LA BELLE DAME SANS MERCI


Keats est mort tout jeune, et, plus que la féerie, il a aimé le paganisme. Il a aimé les vases antiques, les amphores harmonieuses ; il est le chantre d’Endymion. Il a le sentiment grec de la beauté. Par des vers intraduisibles, il nous a dit, en mots anglais, la joie éternelle qu’inspire tout objet de beauté.

Un jour, Keats a brisé le radieux sanctuaire de son paganisme, il l’a brisé pour l’élargir, et pour y faire entrer quelque chose de l’héritage dont les siècles ont enrichi le sentiment humain. Ce jour-là, Keats écrivit son ode à la Mélancolie. Mais il effleura le monde féerique dans la Ballade de la Belle Dame sans merci, l’une des plus musicales de la langue anglaise.

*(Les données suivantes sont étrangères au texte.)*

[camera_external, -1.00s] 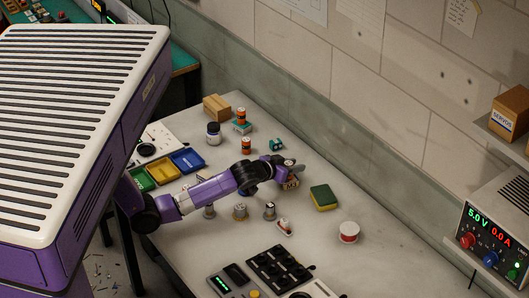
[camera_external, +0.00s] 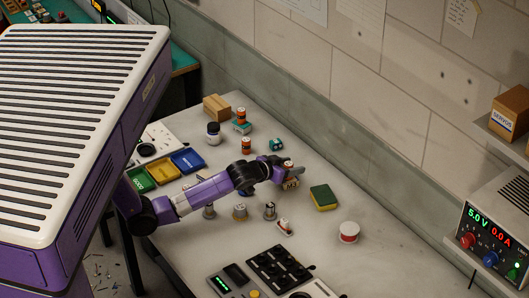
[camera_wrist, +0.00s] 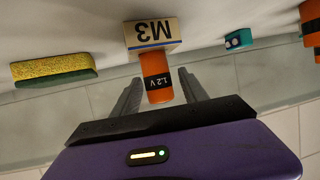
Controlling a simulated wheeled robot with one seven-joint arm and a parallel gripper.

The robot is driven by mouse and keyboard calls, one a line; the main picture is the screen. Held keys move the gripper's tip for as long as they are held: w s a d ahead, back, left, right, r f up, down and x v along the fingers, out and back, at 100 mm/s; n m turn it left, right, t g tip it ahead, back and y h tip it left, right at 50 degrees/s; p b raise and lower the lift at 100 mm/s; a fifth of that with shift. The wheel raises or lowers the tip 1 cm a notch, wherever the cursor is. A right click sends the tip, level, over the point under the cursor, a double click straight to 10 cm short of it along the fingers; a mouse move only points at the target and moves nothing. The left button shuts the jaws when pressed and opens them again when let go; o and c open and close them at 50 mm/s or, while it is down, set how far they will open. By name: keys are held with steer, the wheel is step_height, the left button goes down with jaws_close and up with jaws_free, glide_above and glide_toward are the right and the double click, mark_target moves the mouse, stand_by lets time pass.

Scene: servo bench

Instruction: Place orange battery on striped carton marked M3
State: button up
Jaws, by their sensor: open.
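The striped carton marked M3 (camera_wrist: 152,34) stands on the bench; the wrist view shows it upside down, cream with a blue stripe. It also shows in the external view (camera_external: 291,184), at the end of my arm. An orange battery with a black 1.2 V band (camera_wrist: 157,84) stands upright against the carton's top face, apparently resting on it. My gripper (camera_wrist: 161,92) is open, with one finger on each side of the battery and a visible gap to each. In the external view my gripper (camera_external: 284,168) partly hides the battery.
A yellow-green sponge (camera_external: 323,197) and a red-white spool (camera_external: 348,232) lie right of the carton. A small teal part (camera_external: 276,144) lies behind it. Other orange batteries (camera_external: 246,145) stand farther back. Several metal cylinders (camera_external: 240,211) stand near my arm.

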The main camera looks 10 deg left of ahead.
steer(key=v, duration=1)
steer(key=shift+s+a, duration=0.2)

La Belle Dame sans merci est musicale de forme et de fond. De forme par la suavité du rythme et des vers. De fond, parce qu’elle nous laisse la même impression qu’une délicieuse mélodie sans paroles. Nous savons que nous avons été enveloppés d’une influence exquise, tel un souffle, tel un parfum, mais les mots se sont comme fondus et noyés pour échapper aux moules précis de notre mémoire.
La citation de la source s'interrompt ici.